The other risk is the adjournment of final hearings as a result of unavailability of QLRs. Given A View from the President’s Chambers: July 2023, courts will have to carefully consider the overriding objective – dealing with matters expeditiously and fairly, acting proportionately and ensuring that parties are on an equal footing – before deciding whether to adjourn or default to the approach of a judge putting questions to witnesses in cross-examination. Relevant factors are likely to include how long the case has been ongoing, the nature of the allegations, how complex the issues are that the court is being asked to determine, and any particular vulnerabilities of the parties.

A small but obvious observation – even if the case itself involves no cross-examination on alleged domestic abuse, the prohibitions and rules regarding QLRs still apply. None of the tests require consideration about the subject matter of cross-examination. Thus, even if conduct arguments play no part in the financial remedy proceedings, a QLR can still be required (as happened in this particular case).

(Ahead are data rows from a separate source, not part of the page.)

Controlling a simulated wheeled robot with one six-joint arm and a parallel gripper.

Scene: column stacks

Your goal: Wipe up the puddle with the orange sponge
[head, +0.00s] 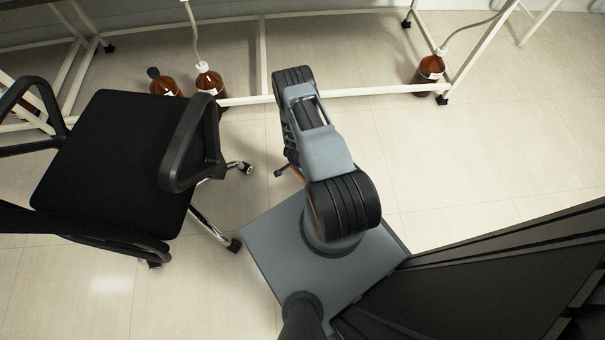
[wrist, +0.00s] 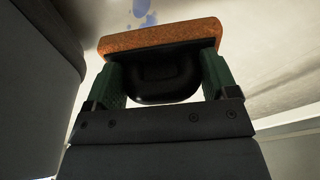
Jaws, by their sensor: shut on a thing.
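The orange sponge (wrist: 160,38) spans the upper middle of the wrist view, with a black grip (wrist: 160,85) on its near side. My gripper (wrist: 161,76) is shut on this black grip, with one green finger pad on each side. A blue puddle (wrist: 141,8) shows as a few patches on a pale surface at the top edge of the wrist view, beyond the sponge. The sponge may hide more of it. I cannot tell whether the sponge touches the surface. In the head view my arm hides the sponge, and no puddle can be made out there.
A black office chair (head: 115,160) stands left of my base. A white bench frame (head: 330,94) crosses the back, with brown bottles near it at left (head: 209,80) and right (head: 430,69). Tiled floor (head: 480,150) lies free to the right of my arm.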

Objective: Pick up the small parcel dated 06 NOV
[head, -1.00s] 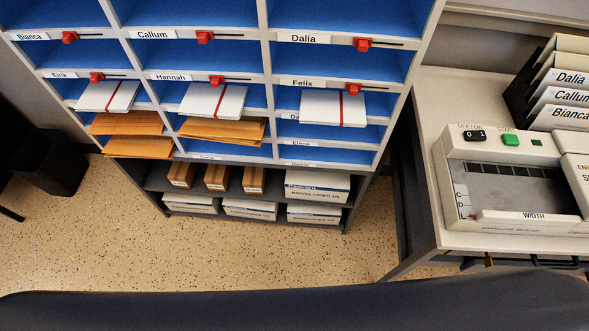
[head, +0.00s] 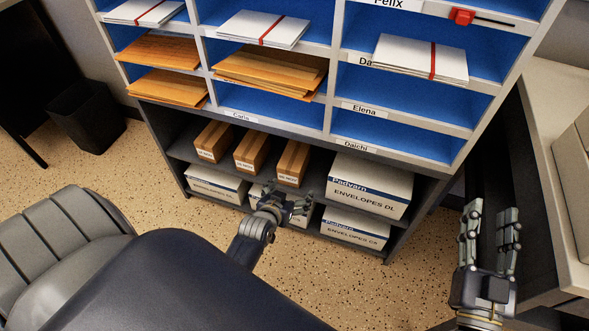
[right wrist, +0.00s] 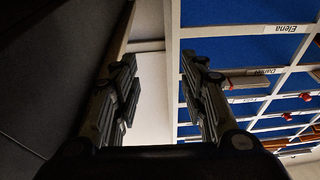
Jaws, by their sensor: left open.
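Three small brown parcels stand side by side on the dark shelf below the blue pigeonholes: a left parcel (head: 213,141), a middle parcel (head: 251,151) and a right parcel (head: 293,163). Each has a white label on its front end, with print too small to read surely. My left gripper (head: 290,197) is open and empty, in front of the lower shelf and below the middle and right parcels, apart from them. My right gripper (head: 492,212) is open and empty, right of the cabinet; its spread fingers also show in the right wrist view (right wrist: 155,75).
White envelope boxes (head: 368,186) fill the right of the parcel shelf and the level below. Pigeonholes above hold brown envelopes (head: 270,70) and banded white stacks (head: 420,58). A pale-topped desk (head: 560,130) stands right, a dark bin (head: 88,115) left. Speckled floor lies in front.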

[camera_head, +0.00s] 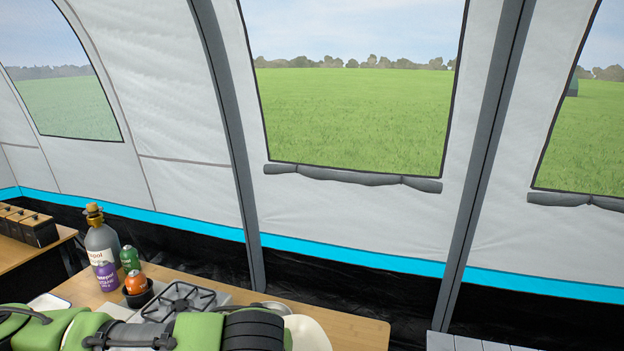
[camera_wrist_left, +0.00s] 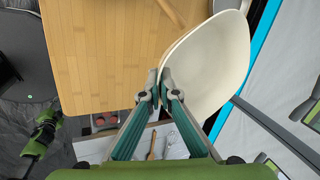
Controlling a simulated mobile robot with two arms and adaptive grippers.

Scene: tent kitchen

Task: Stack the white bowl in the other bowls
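The white bowl (camera_wrist_left: 222,55) shows large at the top right of the left wrist view, seen tilted, beside the wooden table. My left gripper (camera_wrist_left: 159,82) has its fingertips close together on the bowl's near rim, and the rim runs between them. In the head view only a white part of the bowl (camera_head: 310,334) shows at the bottom, right of my green arm, and the left gripper itself is hidden below the frame. A second curved edge shows along the bowl; I cannot tell whether it is another bowl. No separate stack of bowls shows.
Bare tabletop (camera_wrist_left: 95,55) is left of the bowl.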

As ever, practitioners are encouraged to keep an eye out for developments and continuing guidance. The positive to take away from this decision is the fact that QLRs are of practical benefit to the family justice system as a whole and, when available, can ably perform their duties. The onus, for now, lies on those practitioners and the court to streamline the approach and engage with the question of QLRs at the earliest stages so that hearings can be effective.